Prompt: In the listing below, locate the line containing "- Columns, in"; reproduce that line and all lines that follow it, unchanged.

Input data:

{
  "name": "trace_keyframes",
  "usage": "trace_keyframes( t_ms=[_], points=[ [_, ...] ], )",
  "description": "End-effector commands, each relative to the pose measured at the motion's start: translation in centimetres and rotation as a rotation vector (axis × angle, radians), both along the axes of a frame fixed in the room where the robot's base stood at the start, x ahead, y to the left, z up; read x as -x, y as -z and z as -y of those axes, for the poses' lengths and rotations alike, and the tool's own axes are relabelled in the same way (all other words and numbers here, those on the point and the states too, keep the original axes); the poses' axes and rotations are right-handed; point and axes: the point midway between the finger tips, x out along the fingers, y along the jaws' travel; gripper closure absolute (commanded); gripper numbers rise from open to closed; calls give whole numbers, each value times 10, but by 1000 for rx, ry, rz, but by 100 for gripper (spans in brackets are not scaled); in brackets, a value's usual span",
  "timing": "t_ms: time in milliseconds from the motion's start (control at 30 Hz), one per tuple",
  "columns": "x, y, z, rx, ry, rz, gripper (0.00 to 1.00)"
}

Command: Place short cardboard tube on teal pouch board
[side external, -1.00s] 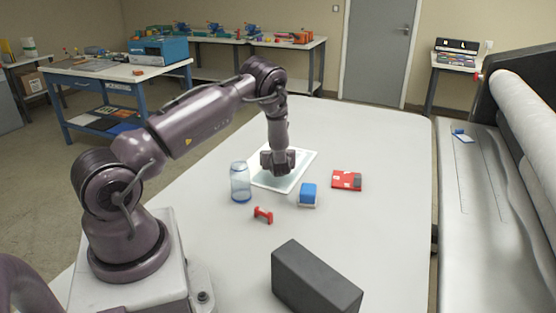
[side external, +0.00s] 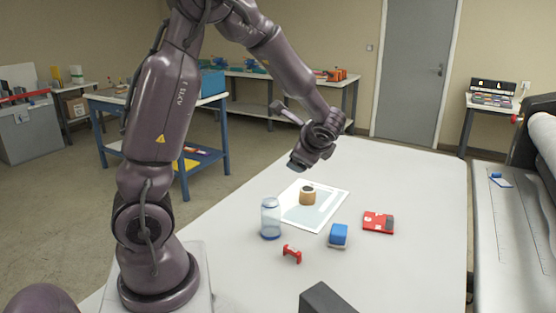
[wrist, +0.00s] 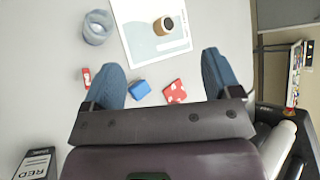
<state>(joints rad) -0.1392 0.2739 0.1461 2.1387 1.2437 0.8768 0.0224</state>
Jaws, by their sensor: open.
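The short cardboard tube (side external: 307,197) is tan with a dark open top. It stands upright on the pouch board (side external: 329,203), a pale sheet with light teal areas lying flat on the table. In the wrist view, the tube (wrist: 163,26) sits toward the right side of the board (wrist: 131,14), within its edges. My gripper (side external: 298,164) is raised above the table, clear of the tube and board. In the wrist view, the two blue fingers of my gripper (wrist: 162,68) are spread wide with nothing held between them.
A clear bluish jar (side external: 271,219) stands by the board's near-left edge. A red dumbbell-shaped piece (side external: 292,254), a blue-and-white block (side external: 339,235) and a red box (side external: 378,222) lie nearby. A dark block (side external: 325,300) is at the front. The table's right side is clear.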

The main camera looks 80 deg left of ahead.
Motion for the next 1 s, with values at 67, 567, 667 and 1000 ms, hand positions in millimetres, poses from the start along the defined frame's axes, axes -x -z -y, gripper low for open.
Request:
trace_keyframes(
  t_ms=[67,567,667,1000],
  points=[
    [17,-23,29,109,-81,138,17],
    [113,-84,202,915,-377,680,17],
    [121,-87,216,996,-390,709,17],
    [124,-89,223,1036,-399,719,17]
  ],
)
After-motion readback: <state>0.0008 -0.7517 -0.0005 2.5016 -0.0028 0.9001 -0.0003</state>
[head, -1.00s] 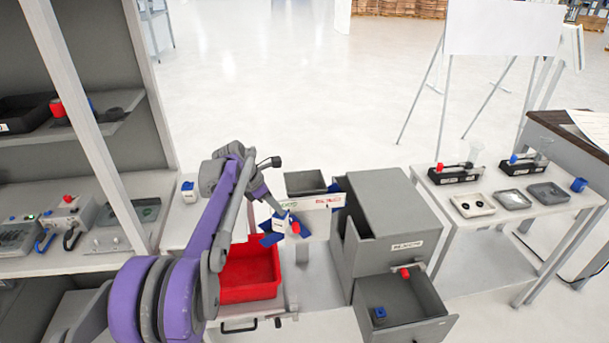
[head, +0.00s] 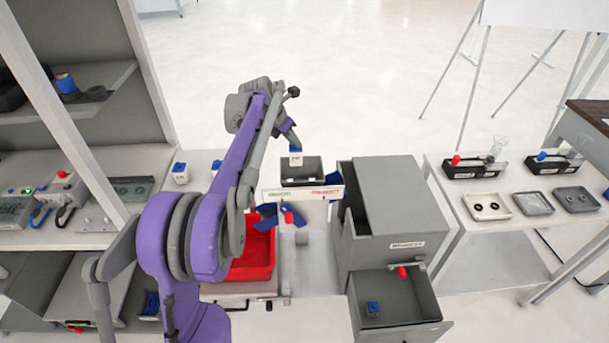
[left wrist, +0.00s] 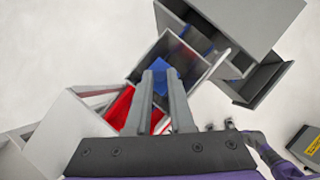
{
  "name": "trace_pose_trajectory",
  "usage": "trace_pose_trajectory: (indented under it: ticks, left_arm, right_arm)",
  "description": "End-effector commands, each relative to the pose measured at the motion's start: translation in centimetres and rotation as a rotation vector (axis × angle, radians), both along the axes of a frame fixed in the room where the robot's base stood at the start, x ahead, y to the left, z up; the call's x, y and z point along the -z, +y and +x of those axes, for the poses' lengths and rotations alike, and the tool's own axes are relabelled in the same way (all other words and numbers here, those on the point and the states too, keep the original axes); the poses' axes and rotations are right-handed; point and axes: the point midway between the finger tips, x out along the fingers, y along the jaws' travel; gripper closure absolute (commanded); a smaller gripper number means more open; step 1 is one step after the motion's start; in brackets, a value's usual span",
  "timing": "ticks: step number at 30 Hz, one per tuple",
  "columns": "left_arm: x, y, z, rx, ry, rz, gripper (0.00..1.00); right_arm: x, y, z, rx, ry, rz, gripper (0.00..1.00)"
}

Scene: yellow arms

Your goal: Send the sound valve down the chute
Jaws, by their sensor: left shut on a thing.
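My left gripper (head: 293,146) is shut on a small white valve with a blue cap (head: 296,158). It holds the valve over the open grey box (head: 315,172) atop the chute stand, whose white front (head: 302,195) carries green and red lettering. In the left wrist view the two fingers (left wrist: 165,88) point into the box (left wrist: 198,68), with the blue cap (left wrist: 163,72) between them. Whether the valve touches the box is unclear. Blue flaps (head: 342,216) and a red knob (head: 288,218) sit below the sign. My right gripper is not in view.
A red bin (head: 252,262) stands below the chute. Two blue-capped white pieces (head: 180,173) stand on the left table. A grey cabinet (head: 395,205) with an open drawer (head: 398,318) holding a blue piece (head: 373,307) is close right. Trays (head: 487,206) lie on the right table.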

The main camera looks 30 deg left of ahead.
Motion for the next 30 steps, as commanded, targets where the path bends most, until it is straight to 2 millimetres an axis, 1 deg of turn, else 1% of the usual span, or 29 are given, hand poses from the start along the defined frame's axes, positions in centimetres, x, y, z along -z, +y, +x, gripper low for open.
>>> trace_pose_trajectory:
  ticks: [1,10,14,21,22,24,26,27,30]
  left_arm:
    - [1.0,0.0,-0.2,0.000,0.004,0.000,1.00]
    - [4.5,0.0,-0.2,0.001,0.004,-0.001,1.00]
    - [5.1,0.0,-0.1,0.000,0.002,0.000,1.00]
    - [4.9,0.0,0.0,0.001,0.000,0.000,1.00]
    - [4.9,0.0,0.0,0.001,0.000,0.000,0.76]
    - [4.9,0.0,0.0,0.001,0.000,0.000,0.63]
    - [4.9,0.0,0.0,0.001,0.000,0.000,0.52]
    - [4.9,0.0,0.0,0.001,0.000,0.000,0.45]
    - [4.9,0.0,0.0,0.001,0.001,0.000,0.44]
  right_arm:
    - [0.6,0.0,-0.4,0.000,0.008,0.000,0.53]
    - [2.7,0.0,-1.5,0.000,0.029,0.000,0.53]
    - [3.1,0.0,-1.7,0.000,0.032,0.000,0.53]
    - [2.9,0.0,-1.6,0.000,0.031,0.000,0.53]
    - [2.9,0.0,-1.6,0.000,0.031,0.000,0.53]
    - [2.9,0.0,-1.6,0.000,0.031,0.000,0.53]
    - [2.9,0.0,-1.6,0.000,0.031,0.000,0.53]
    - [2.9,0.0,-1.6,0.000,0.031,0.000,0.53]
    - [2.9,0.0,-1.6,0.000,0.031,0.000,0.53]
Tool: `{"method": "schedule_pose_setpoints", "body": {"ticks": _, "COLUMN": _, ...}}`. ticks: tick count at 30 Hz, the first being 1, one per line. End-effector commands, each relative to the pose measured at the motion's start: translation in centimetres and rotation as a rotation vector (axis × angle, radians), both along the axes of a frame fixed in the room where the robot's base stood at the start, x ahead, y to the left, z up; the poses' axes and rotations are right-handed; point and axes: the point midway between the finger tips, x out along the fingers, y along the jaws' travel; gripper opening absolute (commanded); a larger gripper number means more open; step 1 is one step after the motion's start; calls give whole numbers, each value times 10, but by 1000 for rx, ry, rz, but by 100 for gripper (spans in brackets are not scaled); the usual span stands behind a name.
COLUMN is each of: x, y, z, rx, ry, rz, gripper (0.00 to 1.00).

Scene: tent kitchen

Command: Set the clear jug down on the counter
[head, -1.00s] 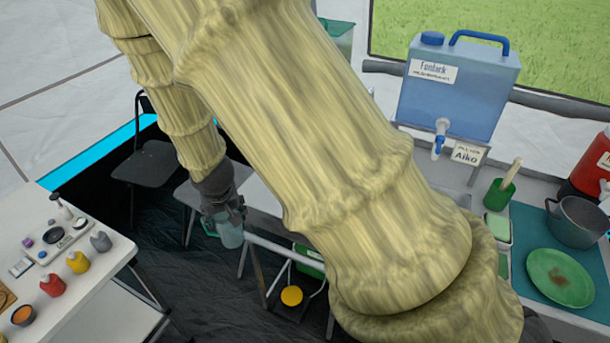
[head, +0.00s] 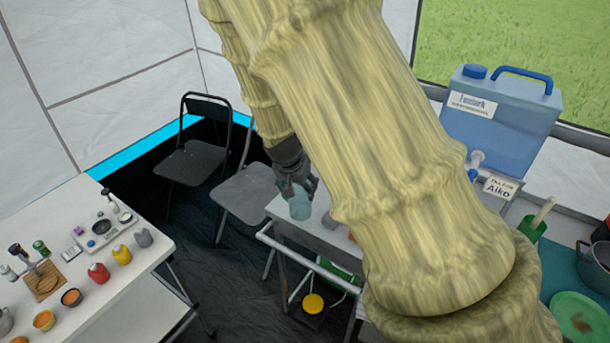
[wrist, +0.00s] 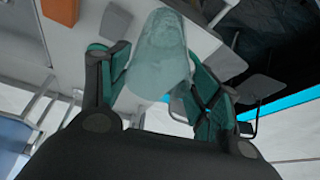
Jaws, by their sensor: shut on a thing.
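The clear jug (head: 299,207) is a bluish see-through vessel, held in my gripper (head: 296,186). In the head view it hangs at the end of my arm, over or beside the left end of a white counter (head: 318,236); I cannot tell whether it touches the top. In the wrist view the jug (wrist: 158,62) sits between the two green-padded fingers of my gripper (wrist: 155,82), which are shut on it. My arm hides much of the counter in the head view.
A blue water container (head: 500,115) with a tap stands at the right. A white table (head: 120,275) with several small bottles and bowls is at the lower left. Dark folding chairs (head: 195,160) stand behind. A green plate (head: 580,316) lies at the lower right.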

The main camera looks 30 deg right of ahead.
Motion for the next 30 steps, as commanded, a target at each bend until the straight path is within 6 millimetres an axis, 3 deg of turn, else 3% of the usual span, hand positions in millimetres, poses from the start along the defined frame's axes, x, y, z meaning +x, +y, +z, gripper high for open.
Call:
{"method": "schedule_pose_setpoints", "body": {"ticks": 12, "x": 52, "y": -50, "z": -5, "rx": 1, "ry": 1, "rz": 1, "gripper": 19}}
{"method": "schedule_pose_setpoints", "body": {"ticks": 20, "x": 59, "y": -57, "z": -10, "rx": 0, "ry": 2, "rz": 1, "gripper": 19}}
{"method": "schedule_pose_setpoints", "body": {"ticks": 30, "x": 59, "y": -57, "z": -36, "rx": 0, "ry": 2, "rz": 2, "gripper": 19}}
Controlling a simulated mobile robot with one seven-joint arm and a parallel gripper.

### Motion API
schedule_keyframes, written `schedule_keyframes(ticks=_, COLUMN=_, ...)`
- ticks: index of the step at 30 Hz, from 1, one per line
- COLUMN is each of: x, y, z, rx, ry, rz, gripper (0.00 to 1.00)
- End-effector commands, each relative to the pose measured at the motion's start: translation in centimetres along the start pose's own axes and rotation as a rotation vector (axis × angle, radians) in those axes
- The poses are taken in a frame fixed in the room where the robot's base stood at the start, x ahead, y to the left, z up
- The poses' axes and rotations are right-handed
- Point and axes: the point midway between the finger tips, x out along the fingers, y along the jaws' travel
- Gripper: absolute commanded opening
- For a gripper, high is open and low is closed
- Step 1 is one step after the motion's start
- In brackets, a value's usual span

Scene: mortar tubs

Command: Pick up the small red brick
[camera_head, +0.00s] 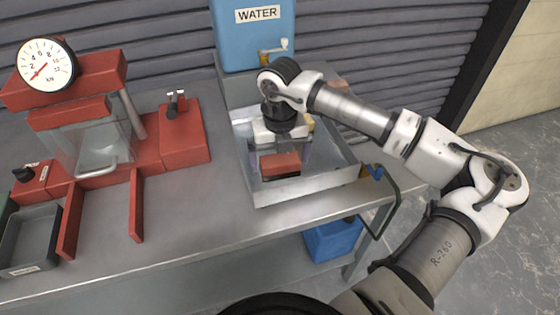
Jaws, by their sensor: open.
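The small red brick (281,165) is in the shallow metal tray (303,190) under the water tank. My gripper (281,160) reaches down into the tray over the brick, with one finger at the brick's left and one at its right. The jaws are open. I cannot tell whether either finger touches the brick. My gripper body hides the part of the tray behind the brick.
A blue water tank (253,40) with a tap stands behind the tray. A red press (100,130) with a dial gauge (46,65) is on the left. A grey tub (30,240) sits at the far left. A blue container (331,240) is below the bench. Bare bench (200,205) lies left of the tray.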

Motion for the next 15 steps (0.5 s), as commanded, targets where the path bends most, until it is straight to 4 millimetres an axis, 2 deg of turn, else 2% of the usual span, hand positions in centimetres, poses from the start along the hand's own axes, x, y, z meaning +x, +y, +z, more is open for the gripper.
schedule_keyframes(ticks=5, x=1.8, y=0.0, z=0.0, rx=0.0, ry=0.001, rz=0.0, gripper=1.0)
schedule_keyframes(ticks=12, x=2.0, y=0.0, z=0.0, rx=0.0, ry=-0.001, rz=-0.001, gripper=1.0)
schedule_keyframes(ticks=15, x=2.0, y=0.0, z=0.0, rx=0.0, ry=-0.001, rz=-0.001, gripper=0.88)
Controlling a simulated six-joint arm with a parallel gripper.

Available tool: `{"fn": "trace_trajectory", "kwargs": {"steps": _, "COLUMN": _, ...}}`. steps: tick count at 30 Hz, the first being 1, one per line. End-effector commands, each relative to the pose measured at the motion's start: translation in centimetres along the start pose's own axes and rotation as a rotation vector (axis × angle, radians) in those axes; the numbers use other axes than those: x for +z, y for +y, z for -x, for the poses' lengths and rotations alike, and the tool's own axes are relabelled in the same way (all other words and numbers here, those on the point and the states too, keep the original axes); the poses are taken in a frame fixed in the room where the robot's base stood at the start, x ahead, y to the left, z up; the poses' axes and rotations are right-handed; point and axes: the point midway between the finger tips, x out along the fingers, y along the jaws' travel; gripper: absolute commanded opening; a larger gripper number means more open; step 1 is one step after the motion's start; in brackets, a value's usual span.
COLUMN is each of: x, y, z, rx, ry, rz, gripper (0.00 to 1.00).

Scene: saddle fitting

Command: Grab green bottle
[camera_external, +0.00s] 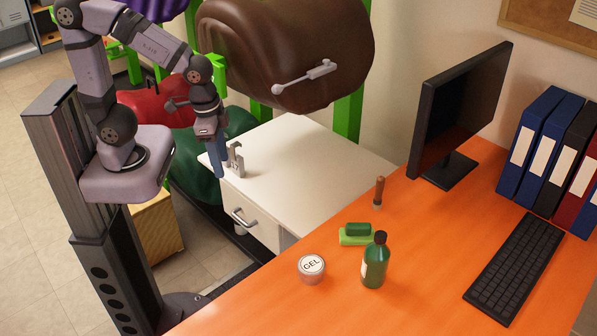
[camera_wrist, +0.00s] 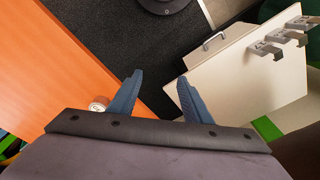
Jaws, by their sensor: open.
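The green bottle (camera_external: 375,262) with a black cap stands upright on the orange desk in the external view. A pale label shows on its left side. My gripper (camera_external: 219,172) is at the left edge of the white cabinet top, well to the left of the bottle and apart from it. In the wrist view my gripper (camera_wrist: 157,95) shows two blue fingers spread apart with nothing between them. The bottle is not visible in the wrist view.
A gel jar (camera_external: 312,268), a green brush (camera_external: 356,234) and a brown-handled tool (camera_external: 379,192) stand near the bottle. A monitor (camera_external: 459,110) and keyboard (camera_external: 515,268) are to the right. Metal hooks (camera_external: 235,159) stand on the white cabinet (camera_external: 310,165) beside my gripper.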

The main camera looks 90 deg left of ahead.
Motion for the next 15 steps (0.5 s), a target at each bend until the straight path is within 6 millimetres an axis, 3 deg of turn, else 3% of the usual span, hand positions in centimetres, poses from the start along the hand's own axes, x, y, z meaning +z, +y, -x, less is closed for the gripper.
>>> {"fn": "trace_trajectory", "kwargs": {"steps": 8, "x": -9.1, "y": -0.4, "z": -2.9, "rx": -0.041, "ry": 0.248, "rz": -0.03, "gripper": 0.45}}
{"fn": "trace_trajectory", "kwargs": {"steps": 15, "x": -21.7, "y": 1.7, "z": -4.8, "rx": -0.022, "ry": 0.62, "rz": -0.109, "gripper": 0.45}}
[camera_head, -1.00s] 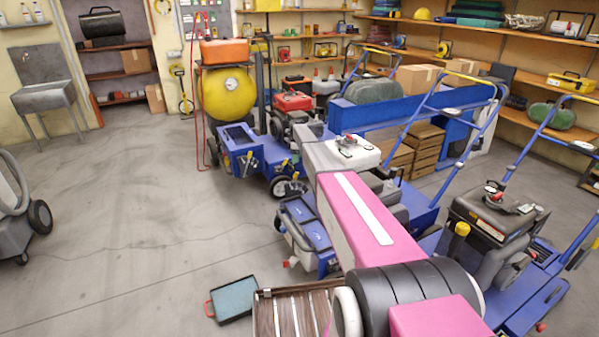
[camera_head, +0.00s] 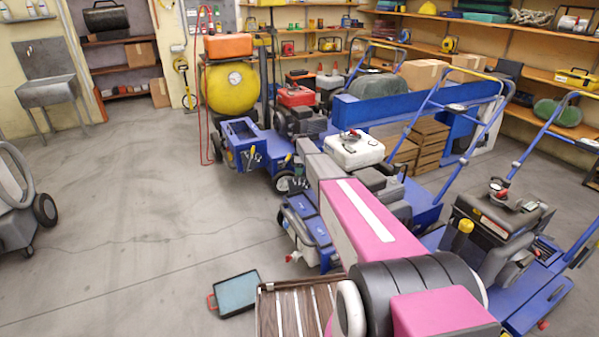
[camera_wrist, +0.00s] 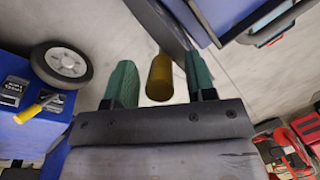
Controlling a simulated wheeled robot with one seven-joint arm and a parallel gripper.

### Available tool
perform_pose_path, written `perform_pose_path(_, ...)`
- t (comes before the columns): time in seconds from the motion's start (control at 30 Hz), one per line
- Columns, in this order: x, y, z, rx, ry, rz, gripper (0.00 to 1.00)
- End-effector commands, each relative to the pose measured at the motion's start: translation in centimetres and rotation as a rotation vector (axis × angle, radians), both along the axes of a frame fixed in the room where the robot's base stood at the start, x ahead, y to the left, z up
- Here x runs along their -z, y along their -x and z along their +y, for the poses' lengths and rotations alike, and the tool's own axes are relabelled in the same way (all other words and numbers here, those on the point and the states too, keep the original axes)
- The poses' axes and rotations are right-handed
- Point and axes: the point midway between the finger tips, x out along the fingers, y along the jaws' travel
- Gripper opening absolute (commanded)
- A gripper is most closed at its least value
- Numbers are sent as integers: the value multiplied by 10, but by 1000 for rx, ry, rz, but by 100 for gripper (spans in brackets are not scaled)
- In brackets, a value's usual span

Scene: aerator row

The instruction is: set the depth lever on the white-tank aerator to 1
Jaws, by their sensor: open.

Reply to the exercise:
- Columns, in this order: x, y, z, rx, ry, rz, gripper (0.00 to 1.00)
- End-effector commands, each relative to the pose measured at the motion's start: translation in centimetres and rotation as a rotation vector (axis × angle, radians), both along the axes of a frame fixed in the room where the robot's base stood at the start, x ahead, y to the left, z up
- Here x runs along their -z, y along their -x and z along their +y, for the poses' lengths and rotations alike, and the tool's own axes are relabelled in the same way (all other words and numbers here, those on the point and the states too, keep the original axes)
- The poses' axes and rotations are right-handed
- Point and axes: the point midway between the finger tips, x out along the fingers, y along the jaws' travel
- Gripper opening absolute (commanded)
- A gripper is most closed at its least value
- Numbers are sent as integers: the value multiplied by 10, but by 1000 for rx, ry, rz, but by 100 for gripper (spans in brackets are not scaled)
- In brackets, a value's usual span

Scene: aerator row

The instruction is: set the depth lever on the white-tank aerator to 1
Jaws, by their sensor: open.

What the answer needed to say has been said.